Using the http/pprof support you can profile your web applications and services to see exactly where your performance or memory is being taken.
Building and Running the Project
We have a website that we will use to learn and explore more about profiling. This project is just creating a struct type value, marshaling it to JSON and using that as the response.
Build and run the example program.
$ go build $ ./pprof
Test it is working.
To add load to the service while running profiling we can run these command.
// Send 1M request using 8 connections. $ hey -m POST -c 8 -n 1000000 "http://localhost:4000/sendjson"
We already added the following import so we can include the profiling route to our web service.
import _ "net/http/pprof"
Look at the basic profiling stats from the new endpoint.
Run a single search from the Browser and then refresh the profile information.
Put some load of the web application. Review the raw profiling information once again.
$ hey -m POST -c 8 -n 1000000 "http://localhost:4000/sendjson"
Looking at Heap Profiles
At the top of the heap profile you will see this information.
heap profile: 0: 0 [9318: 3545424] @ heap/1048576 [0:] Currently live objects,  Amount of memory occupied by live objects [9318:] Total number of allocations  Amount of memory occupied by all allocations
At the bottom of the heap profile you will see this information.
Alloc uint64 // bytes allocated and not yet freed TotalAlloc uint64 // bytes allocated (even if freed) Sys uint64 // bytes obtained from system (sum of XxxSys below) Lookups uint64 // number of pointer lookups Mallocs uint64 // number of mallocs Frees uint64 // number of frees
Main allocation heap statistics.
HeapAlloc uint64 // bytes allocated and not yet freed (same as Alloc above) HeapSys uint64 // bytes obtained from system HeapIdle uint64 // bytes in idle spans HeapInuse uint64 // bytes in non-idle span HeapReleased uint64 // bytes released to the OS HeapObjects uint64 // total number of allocated objects
Low-level fixed-size structure allocator statistics.
// Inuse is bytes used now. // Sys is bytes obtained from system.
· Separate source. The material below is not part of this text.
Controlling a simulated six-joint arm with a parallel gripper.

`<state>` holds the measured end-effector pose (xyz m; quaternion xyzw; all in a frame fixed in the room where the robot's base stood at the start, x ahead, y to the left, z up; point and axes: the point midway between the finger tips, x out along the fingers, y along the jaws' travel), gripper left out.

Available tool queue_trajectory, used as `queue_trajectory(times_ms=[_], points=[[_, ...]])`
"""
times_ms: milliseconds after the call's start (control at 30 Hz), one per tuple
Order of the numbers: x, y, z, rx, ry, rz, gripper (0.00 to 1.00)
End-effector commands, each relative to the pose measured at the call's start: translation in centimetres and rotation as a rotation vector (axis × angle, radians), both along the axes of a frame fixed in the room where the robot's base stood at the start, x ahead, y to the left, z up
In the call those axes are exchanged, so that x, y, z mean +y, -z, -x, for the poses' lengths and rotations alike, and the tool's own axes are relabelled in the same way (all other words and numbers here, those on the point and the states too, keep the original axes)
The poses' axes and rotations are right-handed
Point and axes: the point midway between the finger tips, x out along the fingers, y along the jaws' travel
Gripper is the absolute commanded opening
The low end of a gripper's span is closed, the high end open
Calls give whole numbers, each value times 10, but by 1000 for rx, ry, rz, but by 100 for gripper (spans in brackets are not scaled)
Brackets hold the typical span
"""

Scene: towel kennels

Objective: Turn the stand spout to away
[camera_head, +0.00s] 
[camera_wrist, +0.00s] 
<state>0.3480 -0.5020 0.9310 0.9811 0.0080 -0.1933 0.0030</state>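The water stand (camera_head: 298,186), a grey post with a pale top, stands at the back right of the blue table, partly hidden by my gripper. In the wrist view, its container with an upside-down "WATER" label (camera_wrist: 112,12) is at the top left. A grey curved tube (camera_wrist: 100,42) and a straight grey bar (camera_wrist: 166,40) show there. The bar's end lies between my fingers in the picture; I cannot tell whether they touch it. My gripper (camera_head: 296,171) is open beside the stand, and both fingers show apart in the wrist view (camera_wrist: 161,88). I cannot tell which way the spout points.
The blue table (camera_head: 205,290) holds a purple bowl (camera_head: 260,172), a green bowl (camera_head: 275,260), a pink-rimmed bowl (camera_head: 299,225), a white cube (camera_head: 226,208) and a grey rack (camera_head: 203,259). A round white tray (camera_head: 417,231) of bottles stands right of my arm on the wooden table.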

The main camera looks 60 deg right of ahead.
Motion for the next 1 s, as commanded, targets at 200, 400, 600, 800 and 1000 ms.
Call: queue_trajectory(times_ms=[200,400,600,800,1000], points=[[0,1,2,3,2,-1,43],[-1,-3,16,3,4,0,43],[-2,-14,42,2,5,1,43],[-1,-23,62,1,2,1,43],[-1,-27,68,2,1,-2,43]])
StackInuse uint64 // bytes used by stack allocator StackSys uint64 MSpanInuse uint64 // mspan structures MSpanSys uint64 MCacheInuse uint64 // mcache structures MCacheSys uint64 BuckHashSys uint64 // profiling bucket hash table GCSys uint64 // GC metadata OtherSys uint64 // other system allocations
Garbage collector statistics.
NextGC uint64 // next collection will happen when HeapAlloc ≥ this amount PauseNs uint64 // circular buffer of recent GC pause durations, most recent at [(NumGC+255)%256] NumGC uint32 // Number of GC that have run
Run the pprof tool.
$ go tool pprof -<PICK_MEM_PROFILE> ./pprof http://localhost:4000/debug/pprof/heap
Documentation of memory profile options.
// Useful to see pressure on heap over time. -alloc_space : All allocations happened since program start ** default -alloc_objects: Number of object allocated at the time of profile // Useful to see current status of heap. -inuse_space : Allocations live at the time of profile -inuse_objects: Number of bytes allocated at the time of profile
If you want to reduce memory consumption, look at the
-inuse_space profile collected during normal program operation.
If you want to improve execution speed, look at the
-alloc_objects profile collected after significant running time or at program end.
Run the Go pprof tool in another window or tab to review cpu information.
$ go tool pprof http://localhost:4000/debug/pprof/profile
If you include the binary when using the browser tooling, you can get informatio down to the assembly.
$ go tool pprof -http :3000 ./pprof http://localhost:4000/debug/pprof/profile
Note that goroutines in “syscall” state consume an OS thread, other goroutines do not (except for goroutines that called runtime.LockOSThread, which is, unfortunately, not visible in the profile).
Note that goroutines in “IO wait” state do NOT consume an OS thread. They are parked on the non-blocking network poller.
Explore using the top, list, web and weblist commands from the command line. If you are using the browser based UI, these items on in the navigation.
Take a snapshot of the current heap profile. Then do the same for the cpu profile.
$ curl -s http://localhost:4000/debug/pprof/heap > base.heap
After some time, take another snapshot:
$ curl -s http://localhost:4000/debug/pprof/heap > current.heap
Now compare both snapshots against the binary and get into the pprof tool:
$ go tool pprof -inuse_space -base base.heap current.heap